Z Mirosławem Rawą, byłym wiceprezydentem Gorzowa, obecnie przewodniczącym klubu radnych Prawa i Sprawiedliwości, rozmawia Robert Borowy

medium_news_header_10578.jpg

- Czym jest dla pana Gorzów?

- To jest moje miejsce na świecie. Moje miasto. Praktycznie od urodzenia, gdyż przyjechałem tu z rodziną w wieku dwóch lat. Pamiętam, jak z rodzicami szliśmy od dworca PKP, dawną ulicą Armii Czerwonej w kierunku Marcinkowskiego, gdzie początkowo mieszkaliśmy. Potem było centrum, trochę na Słonecznej, Manhattan. Sporo było tych lokalizacji. Z wszystkich miejsc mam dobre wspomnienia. W zasadzie wszędzie gdzie mieszkałem Gorzów się budował, rozrastał i dalej powstają nowe osiedla mieszkaniowe. Chciałbym, żeby Gorzów był miastem uporządkowanym w każdym szczególe, atrakcyjnym i nowoczesnym. Wiem, że gorzowianie krytykują bałagan, brud, nieporządek, to się nikomu nie podoba. Miasto wygląda jakby nie miało gospodarzy, a przecież wygląd miasta świadczy o nas, o naszej kulturze, o gospodarności. Jako radny mam większe możliwości wpływania na jego rozwój niż inni mieszkańcy, ale nie wszystko zależy od radnych. Zaproponowaliśmy zwiększenie wydatków na utrzymanie porządku i zieleni w 2015 roku, ale prezydent powiedział, że poszuka oszczędności. Oby mu się udało, bo czuję duże zniecierpliwienie opinii publicznej. Mieszkańcy nie będą tolerować tego bałaganu. Sporo rzeczy można zrobić razem z sąsiadami, nawet bez władz miasta. Choćby dbać o porządek. Jedni to czynią, inni nie. Kiedy chodzi się po niektórych ulicach i widzi czyste kolorowe elewacje, balkony ozdobione kwiatami, serce się cieszy.
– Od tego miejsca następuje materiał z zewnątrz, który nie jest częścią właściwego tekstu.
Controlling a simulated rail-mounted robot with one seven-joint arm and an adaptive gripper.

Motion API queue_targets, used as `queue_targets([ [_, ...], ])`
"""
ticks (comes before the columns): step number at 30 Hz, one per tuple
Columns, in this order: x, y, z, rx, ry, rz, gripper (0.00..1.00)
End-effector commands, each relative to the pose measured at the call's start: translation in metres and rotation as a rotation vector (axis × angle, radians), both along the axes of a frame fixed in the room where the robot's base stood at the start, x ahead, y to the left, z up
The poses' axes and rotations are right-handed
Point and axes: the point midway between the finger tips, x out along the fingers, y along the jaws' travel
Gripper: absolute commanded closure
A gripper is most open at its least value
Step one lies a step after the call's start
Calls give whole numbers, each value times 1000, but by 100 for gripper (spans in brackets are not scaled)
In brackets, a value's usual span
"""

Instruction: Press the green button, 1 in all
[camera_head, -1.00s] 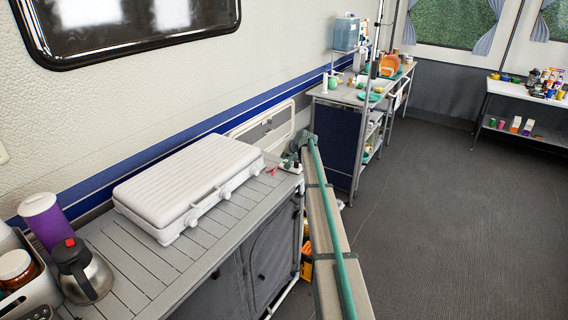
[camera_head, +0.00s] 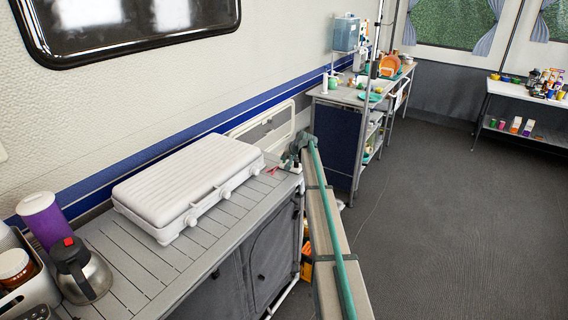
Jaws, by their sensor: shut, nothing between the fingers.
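My arm reaches away from the lower middle of the head view, with a teal line along it. My gripper (camera_head: 290,161) is at its far end, small, above the far right corner of the grey slatted counter. It is shut and empty. A small pale object (camera_head: 291,168) lies on the counter right at the fingertips, partly covered by them. I cannot tell whether they touch. No green button can be made out; the gripper hides part of that corner.
A closed white case (camera_head: 188,187) lies on the counter (camera_head: 150,255), left of the gripper. A steel jug (camera_head: 82,270) and purple cup (camera_head: 45,218) stand nearer. A small red item (camera_head: 272,170) lies beside the gripper. A cluttered shelf unit (camera_head: 336,140) stands beyond. The floor at right is clear.

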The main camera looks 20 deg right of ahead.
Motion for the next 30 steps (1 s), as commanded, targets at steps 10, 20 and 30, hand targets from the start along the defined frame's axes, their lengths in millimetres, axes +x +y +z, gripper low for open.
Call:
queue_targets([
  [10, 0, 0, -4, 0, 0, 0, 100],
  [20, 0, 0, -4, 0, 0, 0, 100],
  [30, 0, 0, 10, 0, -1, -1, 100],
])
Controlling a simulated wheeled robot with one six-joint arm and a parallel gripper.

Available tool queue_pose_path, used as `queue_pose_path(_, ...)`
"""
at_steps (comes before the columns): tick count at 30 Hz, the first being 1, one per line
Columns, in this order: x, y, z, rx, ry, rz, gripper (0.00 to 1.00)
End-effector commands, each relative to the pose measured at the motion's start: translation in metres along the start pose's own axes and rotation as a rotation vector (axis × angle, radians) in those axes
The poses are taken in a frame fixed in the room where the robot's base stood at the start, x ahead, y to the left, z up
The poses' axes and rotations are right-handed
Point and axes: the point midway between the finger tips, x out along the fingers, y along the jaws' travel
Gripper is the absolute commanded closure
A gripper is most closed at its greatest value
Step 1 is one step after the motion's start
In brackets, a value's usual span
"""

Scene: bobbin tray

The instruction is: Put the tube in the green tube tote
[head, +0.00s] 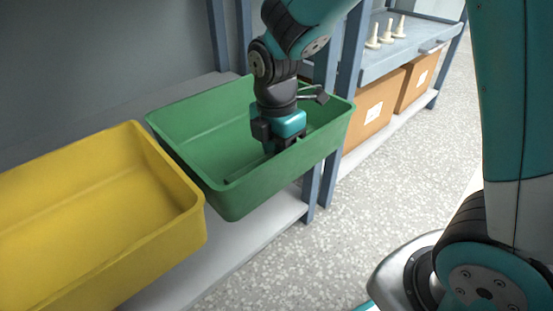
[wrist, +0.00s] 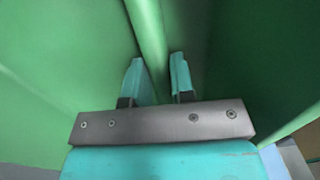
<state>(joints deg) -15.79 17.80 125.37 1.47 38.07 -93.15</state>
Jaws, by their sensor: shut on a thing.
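The green tube tote (head: 185,112) stands on the shelf in the middle of the head view, and its green walls fill most of the wrist view. My gripper (head: 277,146) points down inside the tote, near its front wall. In the wrist view my gripper (wrist: 158,68) has its two teal fingers on either side of a long green tube (wrist: 149,35), and is shut on it. The tube is close in colour to the tote.
A yellow tote (head: 165,165) stands just left of the green tote. Blue rack posts (head: 348,70) rise behind and right of it. Farther right are a shelf with pale pegs (head: 387,32) and cardboard boxes (head: 372,112). The speckled floor (head: 290,255) in front is clear.

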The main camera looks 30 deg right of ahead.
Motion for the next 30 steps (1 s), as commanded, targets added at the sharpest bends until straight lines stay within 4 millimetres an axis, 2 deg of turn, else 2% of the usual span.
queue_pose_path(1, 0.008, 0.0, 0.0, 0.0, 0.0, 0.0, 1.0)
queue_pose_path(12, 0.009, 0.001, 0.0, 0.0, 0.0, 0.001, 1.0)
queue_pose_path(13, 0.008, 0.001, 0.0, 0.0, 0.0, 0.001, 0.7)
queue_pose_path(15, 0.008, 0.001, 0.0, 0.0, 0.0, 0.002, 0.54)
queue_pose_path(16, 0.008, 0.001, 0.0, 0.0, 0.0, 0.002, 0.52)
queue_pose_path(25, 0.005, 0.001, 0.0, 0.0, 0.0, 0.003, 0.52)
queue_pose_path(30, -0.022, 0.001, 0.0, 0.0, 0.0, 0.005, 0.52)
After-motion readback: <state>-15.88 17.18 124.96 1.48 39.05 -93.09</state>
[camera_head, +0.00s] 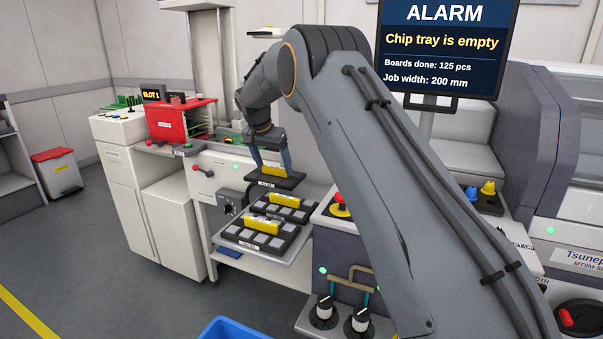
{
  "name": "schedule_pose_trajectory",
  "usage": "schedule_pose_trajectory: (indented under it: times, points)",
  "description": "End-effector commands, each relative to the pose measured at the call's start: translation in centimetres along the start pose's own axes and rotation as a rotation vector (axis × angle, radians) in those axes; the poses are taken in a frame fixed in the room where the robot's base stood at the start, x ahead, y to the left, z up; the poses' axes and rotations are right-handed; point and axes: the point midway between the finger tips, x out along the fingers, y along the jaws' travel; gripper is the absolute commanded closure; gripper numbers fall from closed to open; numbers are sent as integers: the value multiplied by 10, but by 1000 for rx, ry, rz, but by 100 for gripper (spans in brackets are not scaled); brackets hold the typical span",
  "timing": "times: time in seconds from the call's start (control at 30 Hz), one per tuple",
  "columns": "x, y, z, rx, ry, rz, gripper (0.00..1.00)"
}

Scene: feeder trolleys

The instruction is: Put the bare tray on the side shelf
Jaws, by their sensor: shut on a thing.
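My gripper (271,164) is shut on the yellow handle of a dark tray (288,182). The tray hangs about level above the pull-out shelf (222,239), and no grey blocks show on its visible top. Its label faces the camera. Two other dark trays with yellow handles and grey blocks rest on the pull-out shelf: a rear tray (299,214) and a front tray (240,234). I cannot tell which surface is the side shelf.
A red rack (180,120) stands on the white cabinets at the left. A dark blue cabinet with a red button (338,198) is right of the trays. A blue bin (240,330) is on the floor in front. A screen (437,45) reads "Chip tray is empty".

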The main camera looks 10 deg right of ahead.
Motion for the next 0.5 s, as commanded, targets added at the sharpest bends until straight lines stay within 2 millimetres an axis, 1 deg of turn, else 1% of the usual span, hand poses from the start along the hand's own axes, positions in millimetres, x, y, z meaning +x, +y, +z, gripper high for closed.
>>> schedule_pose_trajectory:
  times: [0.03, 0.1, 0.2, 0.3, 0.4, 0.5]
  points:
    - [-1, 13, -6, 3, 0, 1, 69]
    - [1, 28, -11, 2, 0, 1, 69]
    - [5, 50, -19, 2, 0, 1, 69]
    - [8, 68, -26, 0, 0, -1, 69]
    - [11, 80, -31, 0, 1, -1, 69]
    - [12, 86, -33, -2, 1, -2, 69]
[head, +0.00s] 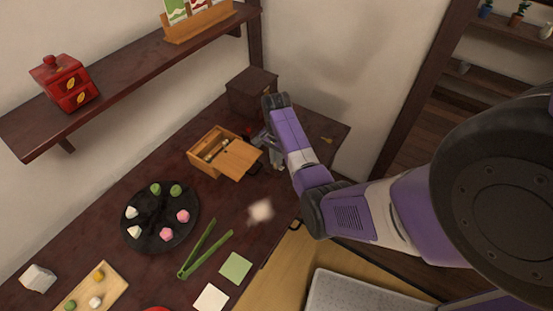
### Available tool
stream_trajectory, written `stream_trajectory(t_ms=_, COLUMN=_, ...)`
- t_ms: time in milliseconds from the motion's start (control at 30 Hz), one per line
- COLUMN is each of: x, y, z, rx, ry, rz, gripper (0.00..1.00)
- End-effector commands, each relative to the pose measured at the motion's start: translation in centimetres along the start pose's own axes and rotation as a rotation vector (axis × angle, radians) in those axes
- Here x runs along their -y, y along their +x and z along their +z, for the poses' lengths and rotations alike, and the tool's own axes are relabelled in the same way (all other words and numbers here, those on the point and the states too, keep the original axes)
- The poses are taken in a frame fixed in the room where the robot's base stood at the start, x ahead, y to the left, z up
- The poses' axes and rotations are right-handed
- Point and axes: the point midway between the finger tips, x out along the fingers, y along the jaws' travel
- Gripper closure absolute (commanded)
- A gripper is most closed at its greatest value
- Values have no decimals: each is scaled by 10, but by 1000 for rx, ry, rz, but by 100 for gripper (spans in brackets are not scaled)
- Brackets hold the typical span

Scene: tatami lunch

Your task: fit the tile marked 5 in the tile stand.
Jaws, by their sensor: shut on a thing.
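My gripper (268,150) is over the back right of the dark table, close to the right of a wooden box. It is small in the head view and partly hidden by my wrist. Its fingers are closed on something that I cannot make out. I cannot make out a tile marked 5 anywhere. No tile stand can be clearly identified. Two flat squares, one green (236,268) and one white (211,298), lie at the table's front edge, with no visible marks.
The wooden box (205,163) has its lid (240,157) partly slid off, beside my gripper. A dark box (252,92) stands behind. A black plate (160,238) of sweets and green tongs (205,250) lie nearer. A wall shelf (130,75) hangs above the left side.

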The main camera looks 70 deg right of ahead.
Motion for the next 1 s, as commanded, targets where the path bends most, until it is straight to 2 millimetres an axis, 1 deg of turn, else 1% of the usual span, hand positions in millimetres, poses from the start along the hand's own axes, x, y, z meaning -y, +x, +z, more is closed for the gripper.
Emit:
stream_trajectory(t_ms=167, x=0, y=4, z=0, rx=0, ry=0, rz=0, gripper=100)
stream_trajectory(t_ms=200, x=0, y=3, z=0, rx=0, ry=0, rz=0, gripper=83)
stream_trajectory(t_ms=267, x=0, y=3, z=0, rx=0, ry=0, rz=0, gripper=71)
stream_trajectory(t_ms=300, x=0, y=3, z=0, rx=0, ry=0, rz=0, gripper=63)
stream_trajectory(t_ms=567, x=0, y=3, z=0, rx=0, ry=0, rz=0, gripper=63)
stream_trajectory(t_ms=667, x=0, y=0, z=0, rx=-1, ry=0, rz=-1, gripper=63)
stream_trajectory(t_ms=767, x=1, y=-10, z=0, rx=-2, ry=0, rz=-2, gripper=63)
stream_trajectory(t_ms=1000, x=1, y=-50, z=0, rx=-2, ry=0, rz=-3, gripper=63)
Niestety, bywa że człowiek odwróci głowę i widzi brud oraz bałagan. Wszędzie ogromne kontrasty.

- To czemu jedni mogą, drudzy nie?

- To nie jest przywara tylko gorzowian. Takie rzeczy wynosi się z domu. Duży wpływ ma tu wychowanie i więzi społeczne. Jak dziecko nauczy się porządku, to potem jako dorosły człowiek będzie o niego dbał. Innym problemem są widoczne różnice społeczne i niskie dochody wielu gorzowian. Nie lubię kontrastów, przepaści w dochodach, biedy charakterystycznych dla krajów słabo rozwiniętych. Chciałbym żebyśmy brali przykład z Niemców, Austriaków, Szwajcarów. Ich gospodarność, oszczędność ale też dbanie o wspólne interesy, daje dobre efekty. Oni potrafią być bardziej razem i tym wygrywają. Nasi politycy to „internacjonaliści”, a tu trzeba dbać o swoje, rodzinę, mieszkanie, dzielnicę, zakład pracy, miasto, region, kraj. Razi mnie oficjalna propaganda przedstawiająca nasz kraj jako raj mlekiem i miodem płynący. Jeśli chodzi o dochody, zamożność, jesteśmy na samym końcu Europy, choć ciężko pracujemy.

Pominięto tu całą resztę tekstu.